Regarding adipic acid, the preparation of which is especially suited to the methods and apparatuses of this invention, general information may be found in a plethora of U. S. patents, among other references. These, include, but are not limited to: U. S. Patent Nos. 2,223,493; 2,589,648; 2,285,914; 3,231,608; 3,234,271; 3,361,806; 3,390,174; 3,530,185; 3,649,685; 3,657,334; 3,957,876; 3,987,100; 4,032,569; 4,105,856; 4,158,739 (glutaric acid); 4,263,453; 4,331,608; 4,606,863; 4,902,827; 5,221,800; and 5,321,157.

Examples demonstrating the operation of the instant invention have been given for illustration purposes only, and should not be construed as limiting the scope of this invention in any way. In addition it should be stressed that the preferred embodiments discussed in detail hereinabove, as well as any other embodiments encompassed within the limits of the instant invention, may be practiced individually, or in any combination thereof, according to common sense and/or expert opinion.

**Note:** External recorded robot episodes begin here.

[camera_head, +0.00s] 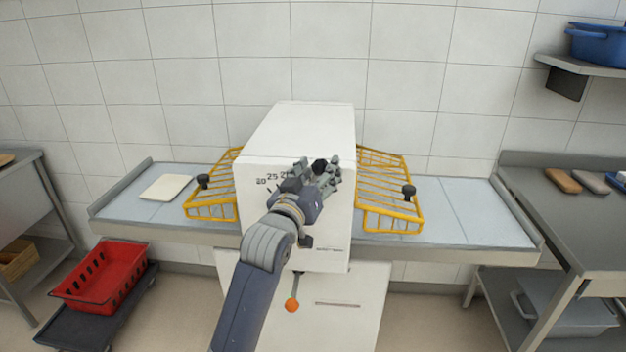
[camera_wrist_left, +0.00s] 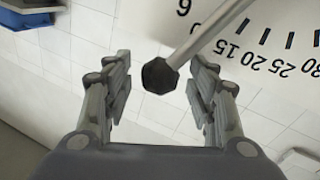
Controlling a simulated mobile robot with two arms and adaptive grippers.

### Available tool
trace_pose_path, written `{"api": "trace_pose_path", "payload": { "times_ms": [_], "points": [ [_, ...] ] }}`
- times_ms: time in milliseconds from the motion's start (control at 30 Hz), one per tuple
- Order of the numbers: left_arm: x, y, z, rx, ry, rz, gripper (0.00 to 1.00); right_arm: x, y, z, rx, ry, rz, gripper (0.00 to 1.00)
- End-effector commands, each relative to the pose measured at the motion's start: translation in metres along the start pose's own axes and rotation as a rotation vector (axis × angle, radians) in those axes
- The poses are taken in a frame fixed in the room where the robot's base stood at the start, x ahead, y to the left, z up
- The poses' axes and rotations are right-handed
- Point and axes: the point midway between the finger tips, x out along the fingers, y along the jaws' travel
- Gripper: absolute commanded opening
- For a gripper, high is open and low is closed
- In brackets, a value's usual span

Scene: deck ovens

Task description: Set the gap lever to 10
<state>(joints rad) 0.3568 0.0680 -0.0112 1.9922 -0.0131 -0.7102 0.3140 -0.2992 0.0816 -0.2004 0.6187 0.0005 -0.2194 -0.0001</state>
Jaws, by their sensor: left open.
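The gap lever is a metal rod (camera_wrist_left: 213,33) with a black faceted knob (camera_wrist_left: 160,76). In the left wrist view the rod crosses the scale between a numeral that looks like 6 and the mark 15. The printed scale (camera_wrist_left: 265,58) reads 15, 20, 25, 30 onward; any 10 is hidden or out of frame. The knob also shows in the head view (camera_head: 320,166). My left gripper (camera_head: 322,172) is open in front of the white machine (camera_head: 295,130), and its fingers stand either side of the knob, apart from it. My right gripper is out of view.
Yellow wire guards (camera_head: 211,205) (camera_head: 390,195) flank the machine over the grey side tables. An orange ball knob (camera_head: 291,305) hangs below on a rod. A red crate (camera_head: 103,277) stands at the lower left. A steel bench (camera_head: 575,205) stands at the right.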

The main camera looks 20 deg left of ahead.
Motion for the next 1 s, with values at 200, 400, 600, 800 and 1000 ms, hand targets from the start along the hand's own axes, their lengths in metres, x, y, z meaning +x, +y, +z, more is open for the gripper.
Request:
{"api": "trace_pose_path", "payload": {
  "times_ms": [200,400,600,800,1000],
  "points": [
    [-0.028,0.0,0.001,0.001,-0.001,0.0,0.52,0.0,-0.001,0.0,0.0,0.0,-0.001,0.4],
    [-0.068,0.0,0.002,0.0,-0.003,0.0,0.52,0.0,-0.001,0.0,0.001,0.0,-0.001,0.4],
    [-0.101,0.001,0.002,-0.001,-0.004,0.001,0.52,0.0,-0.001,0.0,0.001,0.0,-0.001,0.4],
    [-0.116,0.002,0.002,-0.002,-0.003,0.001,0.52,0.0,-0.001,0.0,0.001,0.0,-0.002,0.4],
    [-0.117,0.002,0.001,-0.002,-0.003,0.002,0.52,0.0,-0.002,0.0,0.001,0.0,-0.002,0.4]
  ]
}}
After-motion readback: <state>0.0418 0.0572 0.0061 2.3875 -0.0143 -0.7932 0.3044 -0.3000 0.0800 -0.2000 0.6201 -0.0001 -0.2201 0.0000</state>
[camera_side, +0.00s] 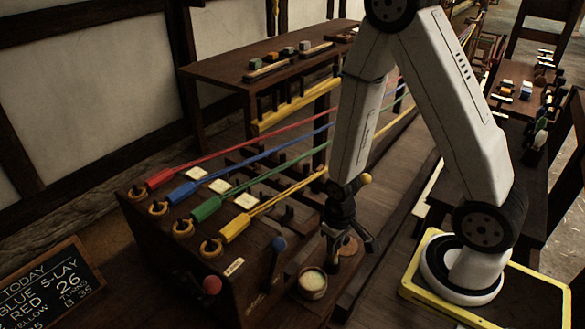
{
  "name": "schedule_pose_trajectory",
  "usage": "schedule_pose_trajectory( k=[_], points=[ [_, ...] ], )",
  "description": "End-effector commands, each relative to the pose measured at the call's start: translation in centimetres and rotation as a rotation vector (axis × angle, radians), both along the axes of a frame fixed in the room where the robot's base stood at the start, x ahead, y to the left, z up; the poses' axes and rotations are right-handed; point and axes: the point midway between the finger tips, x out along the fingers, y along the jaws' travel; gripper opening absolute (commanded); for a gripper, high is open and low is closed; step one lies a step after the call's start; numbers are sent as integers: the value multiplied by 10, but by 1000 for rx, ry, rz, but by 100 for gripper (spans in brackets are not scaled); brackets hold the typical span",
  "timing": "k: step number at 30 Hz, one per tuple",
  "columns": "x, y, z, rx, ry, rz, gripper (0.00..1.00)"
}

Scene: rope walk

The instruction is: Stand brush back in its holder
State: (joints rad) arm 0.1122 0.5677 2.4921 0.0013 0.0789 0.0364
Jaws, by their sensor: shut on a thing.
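My gripper (347,246) points down over the dark bench, right of the rope machine's front. Its black jaws are shut on something mostly hidden between them, which I take to be the brush. A tan rounded end (365,178) shows by the gripper's wrist; I cannot tell for sure whether it is the brush's handle. A small round brown wooden piece (349,243) shows between and behind the fingers; it may be the holder, but the jaws cover part of it. I cannot tell whether the held thing touches it.
A small round pot with pale contents (312,281) stands just front-left of my gripper. Red, blue, green and yellow strands stretch from hooks toward the back. A chalkboard (50,284) is at lower left.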

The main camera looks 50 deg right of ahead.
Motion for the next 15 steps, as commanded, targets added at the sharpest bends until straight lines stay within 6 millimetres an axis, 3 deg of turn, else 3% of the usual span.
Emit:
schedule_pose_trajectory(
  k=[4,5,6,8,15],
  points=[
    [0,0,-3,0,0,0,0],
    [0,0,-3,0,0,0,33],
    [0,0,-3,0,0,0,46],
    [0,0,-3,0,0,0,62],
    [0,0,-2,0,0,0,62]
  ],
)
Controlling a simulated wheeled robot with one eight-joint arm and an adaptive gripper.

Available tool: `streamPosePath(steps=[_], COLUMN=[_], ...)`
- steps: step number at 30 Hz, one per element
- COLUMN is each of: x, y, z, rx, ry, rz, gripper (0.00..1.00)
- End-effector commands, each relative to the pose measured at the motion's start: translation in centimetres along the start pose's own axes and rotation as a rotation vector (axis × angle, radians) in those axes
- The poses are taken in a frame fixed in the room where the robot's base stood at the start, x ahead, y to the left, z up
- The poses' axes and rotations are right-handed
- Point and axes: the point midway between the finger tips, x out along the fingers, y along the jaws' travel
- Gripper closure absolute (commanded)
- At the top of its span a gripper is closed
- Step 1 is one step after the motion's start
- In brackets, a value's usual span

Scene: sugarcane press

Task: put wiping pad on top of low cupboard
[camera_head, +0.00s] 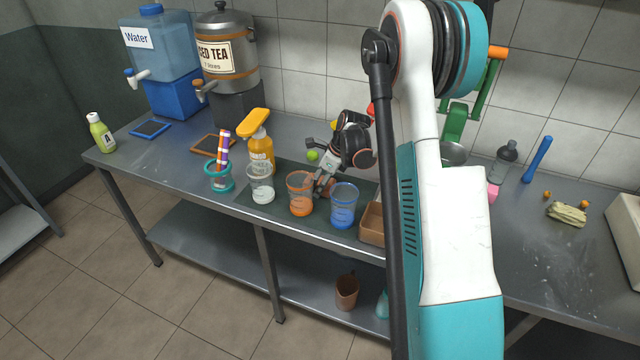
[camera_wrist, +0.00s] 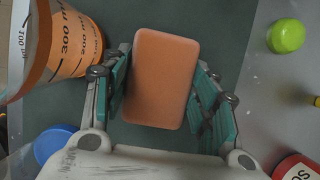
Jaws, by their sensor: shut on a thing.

Individual sections of the embodiments may also be practiced individually or in combination with other individual sections of embodiments or embodiments in their totality, according to the present invention. These combinations also lie within the realm of the present invention. Furthermore, any attempted explanations in the discussion are only speculative and are not intended to narrow the limits of this invention.